— BRIEF —
Here are some records; copy every line that holds the word "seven".

— EXCERPTED DATA —
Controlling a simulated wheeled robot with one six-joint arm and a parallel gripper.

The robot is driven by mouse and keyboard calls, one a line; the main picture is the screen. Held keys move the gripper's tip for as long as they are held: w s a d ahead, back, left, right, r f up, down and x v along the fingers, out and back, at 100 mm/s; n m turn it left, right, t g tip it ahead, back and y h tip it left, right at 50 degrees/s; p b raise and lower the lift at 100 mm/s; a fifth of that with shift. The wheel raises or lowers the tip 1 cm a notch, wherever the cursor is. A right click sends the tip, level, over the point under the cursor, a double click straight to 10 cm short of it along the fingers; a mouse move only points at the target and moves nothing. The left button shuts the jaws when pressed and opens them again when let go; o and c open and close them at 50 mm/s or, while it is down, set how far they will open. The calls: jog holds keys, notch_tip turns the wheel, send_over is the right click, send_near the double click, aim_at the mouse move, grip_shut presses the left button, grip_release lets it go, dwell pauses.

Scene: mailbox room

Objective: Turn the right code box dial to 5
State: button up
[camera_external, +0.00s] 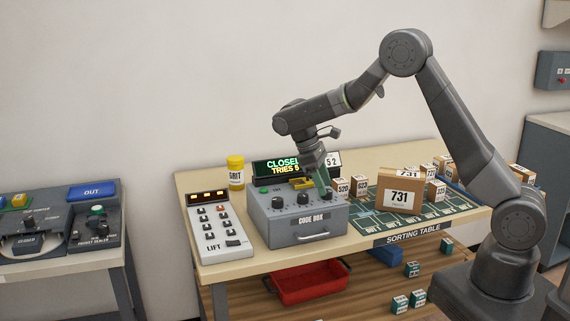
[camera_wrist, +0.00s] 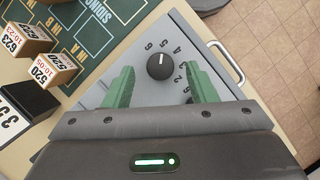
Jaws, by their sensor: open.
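The grey code box (camera_external: 310,225) stands on the sorting table, with a row of black dials on its sloped top. The right dial (camera_wrist: 160,66) is a black knob with a white mark, ringed by printed digits. Its mark points up in the wrist view, near the 5. My gripper (camera_external: 327,193) is low over the right end of the box. In the wrist view its green fingers (camera_wrist: 159,70) are open on either side of the right dial, with a gap on both sides. Another dial is partly hidden by the right finger. The left dial (camera_external: 278,202) and middle dial (camera_external: 303,198) are clear of the gripper.
A display (camera_external: 283,167) reading "CLOSED" and "TRIES" stands behind the box. A lift panel (camera_external: 219,228) and yellow grit jar (camera_external: 236,171) are to the left. Small numbered boxes and a large 731 box (camera_external: 400,192) stand close on the right.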

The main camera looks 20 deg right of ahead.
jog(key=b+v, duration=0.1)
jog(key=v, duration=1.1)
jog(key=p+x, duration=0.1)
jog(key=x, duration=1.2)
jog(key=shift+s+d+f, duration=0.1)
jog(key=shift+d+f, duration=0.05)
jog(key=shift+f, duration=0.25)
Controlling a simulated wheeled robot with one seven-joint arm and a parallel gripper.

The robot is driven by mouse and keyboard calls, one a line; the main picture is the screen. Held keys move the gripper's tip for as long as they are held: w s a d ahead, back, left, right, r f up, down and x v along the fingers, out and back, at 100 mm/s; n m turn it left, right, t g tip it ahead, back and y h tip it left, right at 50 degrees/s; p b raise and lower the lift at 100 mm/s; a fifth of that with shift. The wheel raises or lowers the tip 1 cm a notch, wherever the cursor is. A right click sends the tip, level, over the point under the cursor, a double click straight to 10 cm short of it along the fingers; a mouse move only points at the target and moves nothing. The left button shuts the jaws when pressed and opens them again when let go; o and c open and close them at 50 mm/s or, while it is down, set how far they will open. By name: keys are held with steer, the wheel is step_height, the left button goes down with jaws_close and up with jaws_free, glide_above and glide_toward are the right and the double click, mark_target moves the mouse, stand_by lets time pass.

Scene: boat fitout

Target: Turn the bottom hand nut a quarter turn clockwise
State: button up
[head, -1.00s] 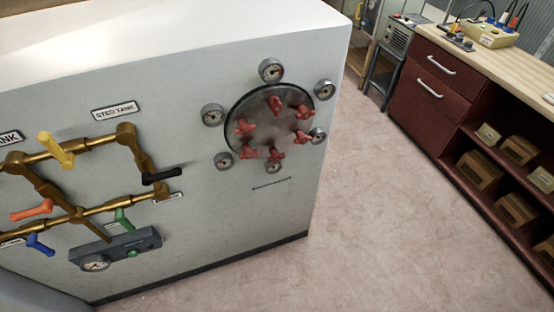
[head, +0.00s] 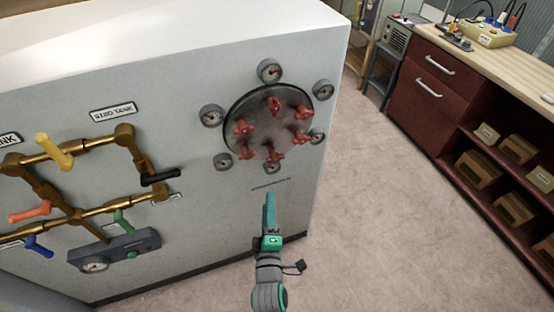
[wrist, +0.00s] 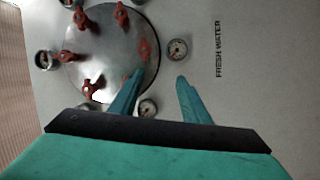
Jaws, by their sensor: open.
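A round grey metal hatch (head: 262,122) on the side of the white cabinet carries several red hand nuts around its face. The bottom hand nut (head: 273,155) sits near the hatch's lower rim. In the wrist view the picture is turned, and this nut (wrist: 145,49) is the rightmost one. My teal gripper (head: 269,197) is below the hatch in the head view, apart from the nut. In the wrist view my gripper (wrist: 159,78) is open and empty, with its left finger overlapping the hatch's edge. The nut is not between the fingers.
Several small gauges ring the hatch, one (wrist: 177,49) close beside the bottom nut. A FRESH WATER label (wrist: 218,49) is below the hatch. Brass pipes with coloured levers (head: 70,150) are to the left. A workbench (head: 470,100) stands right, across clear floor.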

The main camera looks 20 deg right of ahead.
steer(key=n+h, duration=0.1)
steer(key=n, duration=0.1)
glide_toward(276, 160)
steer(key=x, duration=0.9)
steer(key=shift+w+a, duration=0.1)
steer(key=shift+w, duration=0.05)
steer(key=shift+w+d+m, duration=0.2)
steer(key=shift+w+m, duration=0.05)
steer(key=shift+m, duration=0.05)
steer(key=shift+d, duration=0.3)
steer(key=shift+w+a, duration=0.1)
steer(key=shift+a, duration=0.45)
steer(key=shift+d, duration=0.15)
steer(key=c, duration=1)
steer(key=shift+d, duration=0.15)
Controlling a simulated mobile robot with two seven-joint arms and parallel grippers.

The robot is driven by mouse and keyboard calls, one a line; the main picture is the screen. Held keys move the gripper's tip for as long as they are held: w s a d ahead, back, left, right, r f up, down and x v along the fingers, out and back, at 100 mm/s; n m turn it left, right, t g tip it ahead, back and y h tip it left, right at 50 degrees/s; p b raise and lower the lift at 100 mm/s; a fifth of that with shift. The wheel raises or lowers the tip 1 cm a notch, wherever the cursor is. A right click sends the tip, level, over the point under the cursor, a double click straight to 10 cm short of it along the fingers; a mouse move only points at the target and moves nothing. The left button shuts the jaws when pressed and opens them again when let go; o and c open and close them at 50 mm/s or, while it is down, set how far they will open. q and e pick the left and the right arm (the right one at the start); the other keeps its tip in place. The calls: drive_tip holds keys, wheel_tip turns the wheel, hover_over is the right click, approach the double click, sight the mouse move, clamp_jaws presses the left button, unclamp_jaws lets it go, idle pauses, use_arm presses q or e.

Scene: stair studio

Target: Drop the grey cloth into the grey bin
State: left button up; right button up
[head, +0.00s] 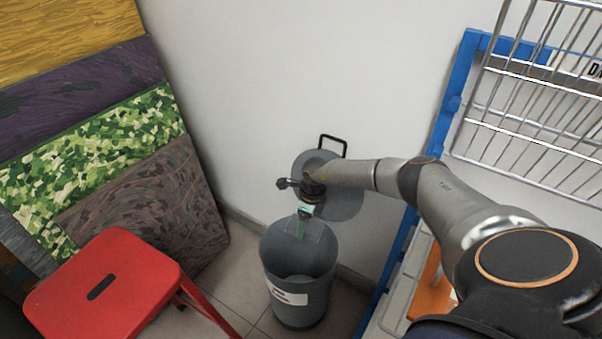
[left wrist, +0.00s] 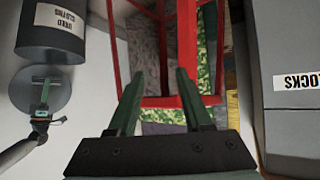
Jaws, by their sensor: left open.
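The grey bin (head: 318,259) stands on the floor by the wall, its round grey lid (head: 343,203) with a black handle raised behind it. The bin also shows in the left wrist view (left wrist: 70,12), with a white label. My right gripper (head: 301,228) points down over the bin opening, in front of the lid; its fingers are too small to tell open from shut. I cannot make out the grey cloth for certain against the grey bin and lid. My left gripper (left wrist: 158,76) is open and empty, and is out of the head view.
A red stool (head: 125,275) stands left of the bin. Patterned panels (head: 110,130) lean on the wall behind it. A blue frame (head: 448,115) and wire rack (head: 540,110) stand at the right. A grey box (left wrist: 290,120) with a label is at the right in the left wrist view.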

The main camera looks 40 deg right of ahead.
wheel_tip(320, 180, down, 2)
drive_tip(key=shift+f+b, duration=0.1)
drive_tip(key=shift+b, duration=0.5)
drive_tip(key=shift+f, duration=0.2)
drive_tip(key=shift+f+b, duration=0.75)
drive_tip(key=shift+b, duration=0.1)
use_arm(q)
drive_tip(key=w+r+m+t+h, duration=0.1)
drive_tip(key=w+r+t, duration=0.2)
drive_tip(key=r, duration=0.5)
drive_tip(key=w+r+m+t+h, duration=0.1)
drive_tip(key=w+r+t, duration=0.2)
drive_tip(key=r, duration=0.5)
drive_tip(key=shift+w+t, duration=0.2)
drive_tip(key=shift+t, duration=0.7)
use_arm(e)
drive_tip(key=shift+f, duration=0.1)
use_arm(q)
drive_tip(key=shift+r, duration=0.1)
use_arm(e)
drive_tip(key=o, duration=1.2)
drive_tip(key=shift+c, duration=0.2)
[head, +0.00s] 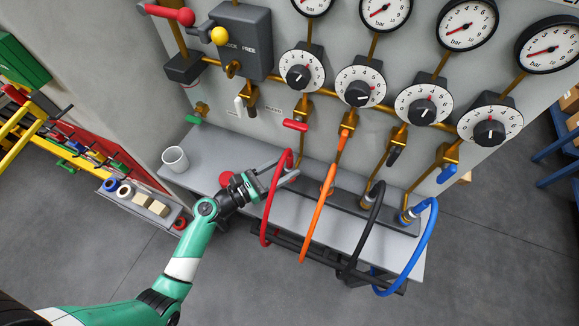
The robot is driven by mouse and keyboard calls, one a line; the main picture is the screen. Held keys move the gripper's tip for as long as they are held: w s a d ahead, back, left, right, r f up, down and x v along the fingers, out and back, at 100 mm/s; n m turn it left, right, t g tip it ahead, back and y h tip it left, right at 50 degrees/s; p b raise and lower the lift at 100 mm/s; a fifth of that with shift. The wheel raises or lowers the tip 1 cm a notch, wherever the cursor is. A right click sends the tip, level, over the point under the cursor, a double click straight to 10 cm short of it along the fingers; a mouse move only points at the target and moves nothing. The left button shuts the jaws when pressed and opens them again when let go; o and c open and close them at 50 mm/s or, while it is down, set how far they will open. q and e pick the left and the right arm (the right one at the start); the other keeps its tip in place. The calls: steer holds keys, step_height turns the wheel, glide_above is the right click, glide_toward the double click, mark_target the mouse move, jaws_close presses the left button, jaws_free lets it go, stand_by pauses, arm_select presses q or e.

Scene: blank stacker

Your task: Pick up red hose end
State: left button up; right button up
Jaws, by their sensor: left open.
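The red hose (267,215) arches up from the rack below the shelf, its top bend near the panel. My left gripper (290,173) comes in from the left at the upper part of this hose, its fingers open. The gripper overlaps the hose in the picture; I cannot tell whether the fingers are around the hose or beside it. The red hose's end fitting is not clearly visible near the fingers. My right gripper is not in view.
The orange hose (319,217), black hose (366,228) and blue hose (427,245) hang to the right. A white mug (175,159) stands on the grey shelf (205,150). Dials, gauges and brass valves, one with a red handle (295,125), crowd the panel above.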

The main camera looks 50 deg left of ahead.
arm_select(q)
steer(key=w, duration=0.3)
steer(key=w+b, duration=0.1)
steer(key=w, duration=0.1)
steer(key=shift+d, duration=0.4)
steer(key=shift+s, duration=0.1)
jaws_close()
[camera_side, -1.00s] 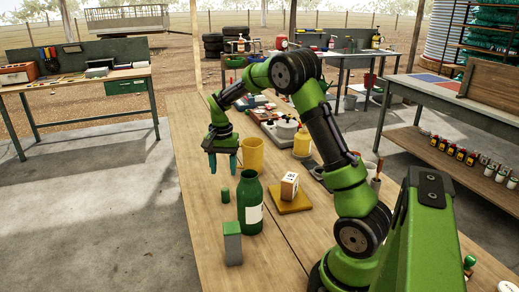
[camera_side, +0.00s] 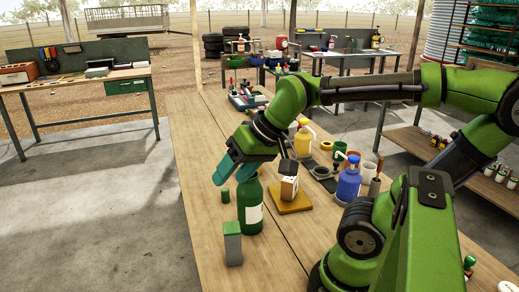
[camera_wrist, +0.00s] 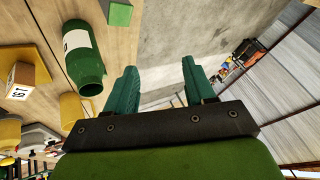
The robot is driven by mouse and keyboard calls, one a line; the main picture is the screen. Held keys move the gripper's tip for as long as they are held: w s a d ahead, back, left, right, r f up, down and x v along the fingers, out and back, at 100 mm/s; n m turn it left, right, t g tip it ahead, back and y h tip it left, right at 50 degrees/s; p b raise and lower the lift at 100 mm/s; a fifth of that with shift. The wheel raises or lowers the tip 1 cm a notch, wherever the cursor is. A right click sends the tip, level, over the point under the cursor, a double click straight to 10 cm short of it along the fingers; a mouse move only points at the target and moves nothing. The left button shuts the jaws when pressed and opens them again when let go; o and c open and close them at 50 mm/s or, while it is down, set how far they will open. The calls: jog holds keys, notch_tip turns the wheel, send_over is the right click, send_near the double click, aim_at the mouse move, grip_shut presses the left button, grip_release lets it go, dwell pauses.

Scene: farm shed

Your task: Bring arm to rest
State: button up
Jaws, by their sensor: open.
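My gripper (camera_side: 228,168) is open and empty, tilted, pointing left and down above the bench, in front of the green bottle's upper left in the side view. In the wrist view my gripper (camera_wrist: 159,70) has its teal fingers apart with nothing between them. The arm is folded back, with its elbow at the right. The open-mouthed green bottle (camera_side: 250,211) with a white label stands upright on the wooden bench (camera_side: 197,213). It also shows in the wrist view (camera_wrist: 83,58), apart from the fingers.
A blue pump bottle (camera_side: 348,182) and yellow pump bottle (camera_side: 303,140) stand right. A yellow cup (camera_wrist: 72,108) shows in the wrist view.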

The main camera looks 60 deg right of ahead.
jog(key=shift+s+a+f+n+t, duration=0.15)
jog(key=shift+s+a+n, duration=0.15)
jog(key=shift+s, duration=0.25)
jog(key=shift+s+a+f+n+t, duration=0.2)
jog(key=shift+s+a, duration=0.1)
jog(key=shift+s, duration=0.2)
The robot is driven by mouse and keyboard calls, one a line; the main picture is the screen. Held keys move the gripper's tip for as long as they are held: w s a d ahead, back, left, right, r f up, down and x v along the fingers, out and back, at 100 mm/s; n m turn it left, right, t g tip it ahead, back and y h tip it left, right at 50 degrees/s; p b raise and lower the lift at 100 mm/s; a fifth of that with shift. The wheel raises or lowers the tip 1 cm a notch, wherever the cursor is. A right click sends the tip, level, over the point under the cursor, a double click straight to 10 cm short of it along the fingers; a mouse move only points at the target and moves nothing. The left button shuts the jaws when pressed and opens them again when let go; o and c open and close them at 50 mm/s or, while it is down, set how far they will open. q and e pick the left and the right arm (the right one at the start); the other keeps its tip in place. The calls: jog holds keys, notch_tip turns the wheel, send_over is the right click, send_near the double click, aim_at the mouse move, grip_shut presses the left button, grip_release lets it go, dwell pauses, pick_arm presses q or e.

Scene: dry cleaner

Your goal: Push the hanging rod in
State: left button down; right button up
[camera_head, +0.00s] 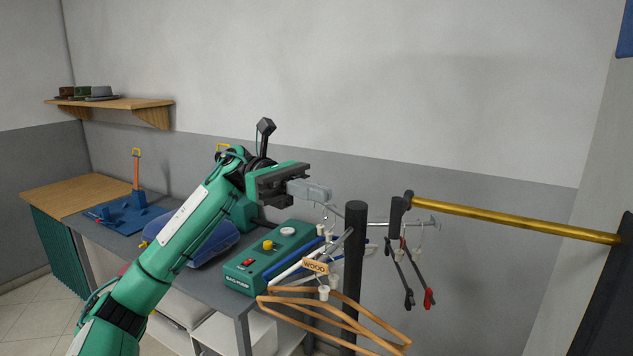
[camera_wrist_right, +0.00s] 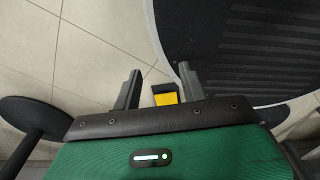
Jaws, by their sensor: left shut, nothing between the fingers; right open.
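My left gripper (camera_head: 322,192) is shut and empty above the counter, its fingers pointing right. Just below and right of its fingertips is a thin metal rod, seen near the dark post (camera_head: 354,265) and again to the right, where the hanging rod's capped end (camera_head: 434,223) shows. The post hides part of it. Wooden hangers (camera_head: 335,311) with a "WOOD" tag and black-and-red clip hangers (camera_head: 412,280) hang around here. I cannot tell whether the fingertips touch the rod. My right gripper (camera_wrist_right: 160,82) is open in the right wrist view, over the floor.
A gold rail (camera_head: 510,217) runs from a second dark post to the right wall. A green control box (camera_head: 268,262) sits on the counter below my left arm. The right wrist view shows a dark round-edged surface (camera_wrist_right: 235,50) and a yellow-and-black item (camera_wrist_right: 166,95).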

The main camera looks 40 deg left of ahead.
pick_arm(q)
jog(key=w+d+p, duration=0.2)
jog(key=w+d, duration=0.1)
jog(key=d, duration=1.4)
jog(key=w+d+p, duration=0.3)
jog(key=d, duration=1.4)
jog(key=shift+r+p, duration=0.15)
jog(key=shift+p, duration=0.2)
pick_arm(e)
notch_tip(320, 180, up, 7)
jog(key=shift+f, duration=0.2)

— REPLY —
Controlling a simulated wheeled robot with one seven-joint arm and a parallel gripper.
Controlling a simulated mobile robot with two seven-joint arms and parallel grippers.

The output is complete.